3. A presente reclamação não é deduzida por um espírito de teimosia do
Reclamante que seria susceptível de configurar uma forma de litigância
temerária, sancionável nos termos da lei.
4. Pelo contrário. Assenta na fé da Justiça. Na certeza de que o Direito é seu
instrumento e está ao seu serviço. E na impossibilidade, lógica e prática, de
aceitar que sejam os meios postos à disposição do Direito, para o serviço da
Justiça, que possam ser invocados para desactivar o Direito e inviabilizar a
Justiça.
De facto, assegurando a C. R. P., a todos, o acesso ao direito e a tutela
jurisdicional efectiva dos direitos de cada um mediante processo equitativo
(artigo 20º), não concebe o Reclamante que por meio de interpretações contrárias
à Constituição, se deixe por efectivar o direito do Reclamante ao julgamento
equitativo que a Constituição lhe garante.

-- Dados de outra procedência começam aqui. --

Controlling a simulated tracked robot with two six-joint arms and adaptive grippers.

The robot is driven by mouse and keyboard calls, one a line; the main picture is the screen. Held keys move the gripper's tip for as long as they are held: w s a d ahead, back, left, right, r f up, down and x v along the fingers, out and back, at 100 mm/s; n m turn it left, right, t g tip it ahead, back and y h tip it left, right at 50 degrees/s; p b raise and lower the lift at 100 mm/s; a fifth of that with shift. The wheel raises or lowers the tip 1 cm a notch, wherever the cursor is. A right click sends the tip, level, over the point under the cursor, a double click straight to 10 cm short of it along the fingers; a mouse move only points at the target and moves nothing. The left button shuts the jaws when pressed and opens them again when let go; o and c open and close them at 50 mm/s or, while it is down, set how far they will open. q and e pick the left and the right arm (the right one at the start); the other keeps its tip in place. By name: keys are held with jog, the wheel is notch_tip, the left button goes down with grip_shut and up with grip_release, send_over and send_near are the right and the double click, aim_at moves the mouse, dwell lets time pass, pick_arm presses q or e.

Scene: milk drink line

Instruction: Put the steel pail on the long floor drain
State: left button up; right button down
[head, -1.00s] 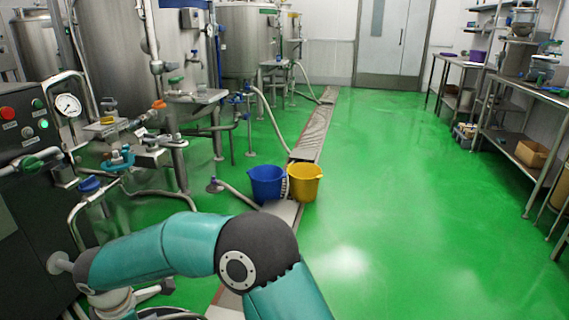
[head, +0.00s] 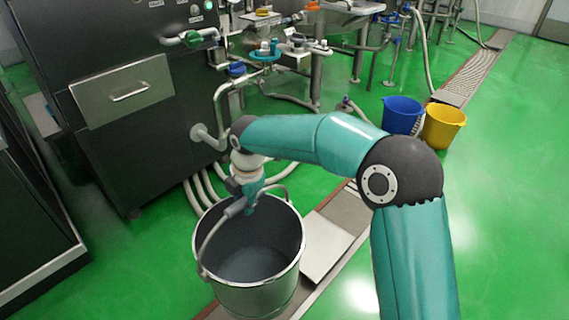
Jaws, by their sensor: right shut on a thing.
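The steel pail (head: 284,262) is upright at the lower centre of the head view and looks empty. Its bail handle is raised, with a grey grip on it. My right gripper (head: 246,203), teal, is above the pail's mouth and shut on the handle. The long floor drain (head: 343,225) runs diagonally from the bottom, behind the pail, to the top right. The pail overlaps the drain in the picture and hides part of it. I cannot tell whether the pail hangs or rests. My left gripper is not in view.
A blue bucket (head: 402,116) and a yellow bucket (head: 443,128) stand by the drain farther up. A dark cabinet (head: 105,150) with a drawer and several hoses is at the left. Green floor (head: 510,200) is clear at the right.

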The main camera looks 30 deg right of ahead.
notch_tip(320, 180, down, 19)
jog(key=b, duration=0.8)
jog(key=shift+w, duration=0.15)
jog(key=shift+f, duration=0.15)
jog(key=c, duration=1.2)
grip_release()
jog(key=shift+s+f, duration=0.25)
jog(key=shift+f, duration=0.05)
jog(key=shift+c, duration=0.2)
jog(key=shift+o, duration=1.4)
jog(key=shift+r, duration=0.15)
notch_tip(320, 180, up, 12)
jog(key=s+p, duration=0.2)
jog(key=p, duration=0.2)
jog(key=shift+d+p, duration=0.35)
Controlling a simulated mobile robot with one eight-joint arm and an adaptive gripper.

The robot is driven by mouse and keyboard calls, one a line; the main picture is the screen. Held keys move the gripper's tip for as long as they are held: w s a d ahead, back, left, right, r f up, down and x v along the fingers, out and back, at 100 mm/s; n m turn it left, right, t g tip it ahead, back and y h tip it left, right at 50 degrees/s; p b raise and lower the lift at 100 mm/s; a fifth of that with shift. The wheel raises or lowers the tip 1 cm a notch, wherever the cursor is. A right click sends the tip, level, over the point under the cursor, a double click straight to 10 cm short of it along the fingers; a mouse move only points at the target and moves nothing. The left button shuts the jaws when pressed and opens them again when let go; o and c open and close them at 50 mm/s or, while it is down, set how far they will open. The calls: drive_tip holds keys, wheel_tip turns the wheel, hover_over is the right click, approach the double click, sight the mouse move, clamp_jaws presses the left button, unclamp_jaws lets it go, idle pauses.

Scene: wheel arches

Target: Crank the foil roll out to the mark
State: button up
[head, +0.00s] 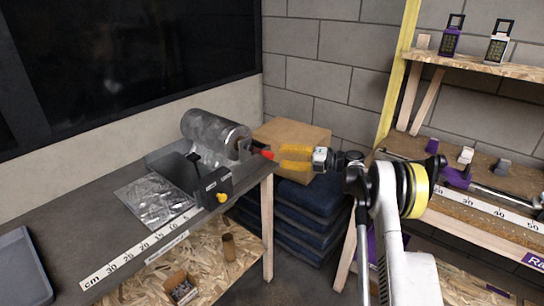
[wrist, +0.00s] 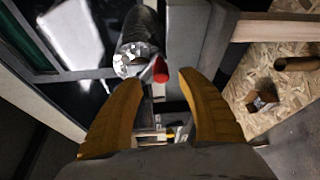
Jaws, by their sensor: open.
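The foil roll (head: 208,132) sits in a dark dispenser (head: 180,172) on the grey bench, and its end also shows in the wrist view (wrist: 143,35). A sheet of foil (head: 153,203) lies out on the bench to the left of the dispenser. A cm scale (head: 140,250) runs along the bench front edge; I cannot make out a separate mark. The red crank handle (head: 266,154) sticks out at the roll's right end. My gripper (head: 282,157) is open, its yellow fingers just right of the handle. In the wrist view the red handle (wrist: 160,71) shows between the fingertips, with no clear contact.
A cardboard box (head: 290,133) stands on dark stacked cloths (head: 300,220) behind my gripper. A second bench with a scale (head: 480,205) is at the right. A grey tray (head: 22,265) lies at the left. A small carton (head: 180,288) sits on the lower shelf.

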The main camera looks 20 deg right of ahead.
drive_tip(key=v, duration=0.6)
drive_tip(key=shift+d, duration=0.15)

5. O ora Reclamante celebrou um contrato no início de 1974 com o ora Reclamado
BANCO DE PORTUGAL para prestar serviços como advogado, tendo as partes
configurado esse contrato como um contrato de prestação de serviço por avença.
No decurso dos cerca de vinte anos em que o Reclamante desempenhou funções de
advogado ao serviço do Banco de Portugal sucederam-se vários eventos bem
conhecidos, tais como a Revolução de 25 de Abril de 1974, a subsequente
nacionalização do Banco de Portugal, a posterior transformação deste em empresa
pública e a orientação interna de considerar os contratos celebrados com os
advogados como puros contratos de trabalho.

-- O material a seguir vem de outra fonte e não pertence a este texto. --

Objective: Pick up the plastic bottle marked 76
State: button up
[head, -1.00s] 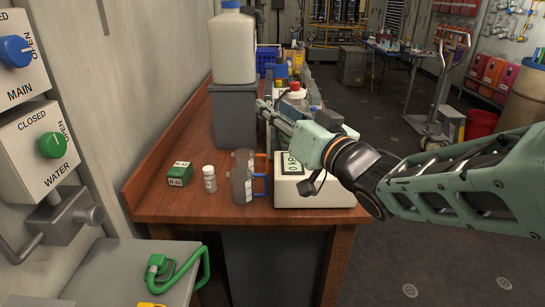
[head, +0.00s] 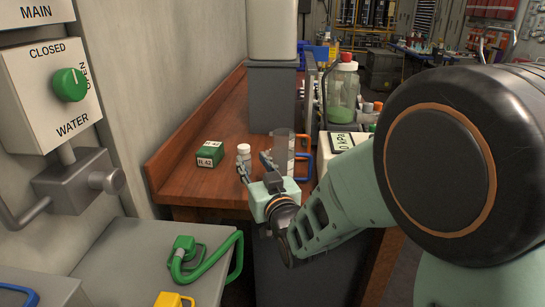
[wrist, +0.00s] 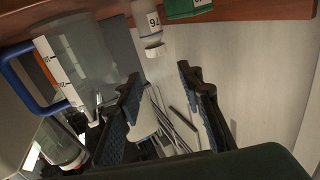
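The plastic bottle marked 76 (head: 243,153) is a small white bottle standing near the front edge of the wooden bench, partly covered by my gripper in the head view. In the wrist view the bottle (wrist: 149,27) shows at the top, tilted in the picture, with the number 76 readable. My gripper (head: 256,167) is just in front of the bottle. Its two dark fingers are spread in the wrist view (wrist: 162,76), with nothing between them and the bottle beyond their tips.
A green box (head: 210,154) marked 42 is left of the bottle. A clear measuring jug (head: 283,150) with a blue handle is close on the right, and a scale (head: 345,143) is beyond it. A grey bin (head: 272,95) stands behind. The bench front edge is below my gripper.

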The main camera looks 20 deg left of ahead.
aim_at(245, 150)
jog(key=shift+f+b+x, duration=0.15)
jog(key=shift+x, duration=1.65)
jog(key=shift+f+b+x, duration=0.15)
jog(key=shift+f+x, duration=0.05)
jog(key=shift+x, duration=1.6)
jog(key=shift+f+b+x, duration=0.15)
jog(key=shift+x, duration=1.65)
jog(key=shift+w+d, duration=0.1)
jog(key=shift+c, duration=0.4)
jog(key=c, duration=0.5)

6. O ora Reclamante manteve uma posição intransigente no sentido da qualificação
do contrato celebrado como contrato de prestação de serviços, tendo defendido ao
longo dos anos – em exposições internas que, por regra, ficavam sem resposta da
Administração – , que não dera consentimento a uma alteração, por forma
unilateral, da natureza do vínculo contratual constituído em 1974.
7. Tendo cessado o vínculo contratual em 1993, o ora Reclamante propôs em 1994,
nos Tribunais Cíveis de Lisboa, uma acção destinada a que fosse declarado que o
contrato celebrado com o referido Banco de Portugal não era um puro contrato de
trabalho, cumulando com esse pedido de simples apreciação, pedidos de condenação
do Banco com base no mesmo contrato.
8. Apesar de o Supremo Tribunal de Justiça ter confirmado a decisão da Relação
de Lisboa proferida no sentido da incompetência em razão da matéria dos
tribunais cíveis, quanto a alguns pedidos cumulados, por ter considerado que o
contrato em causa tinha a natureza de um contrato de trabalho, afirmou nesse
Acórdão que, sendo controvertida a questão da qualificação do contrato em causa,
careciam os tribunais de trabalho de competência para determinar a qualificação
do mesmo.
9. Dirigiu-se então, na sua via crucis, o Reclamante aos Tribunais de Trabalho
para fazer valer as suas pretensões creditícias contra a entidade patronal numa
segunda acção e, não obstante as várias excepções deduzidas, conseguiu
finalmente uma decisão de mérito que lhe concedeu muito parcialmente razão.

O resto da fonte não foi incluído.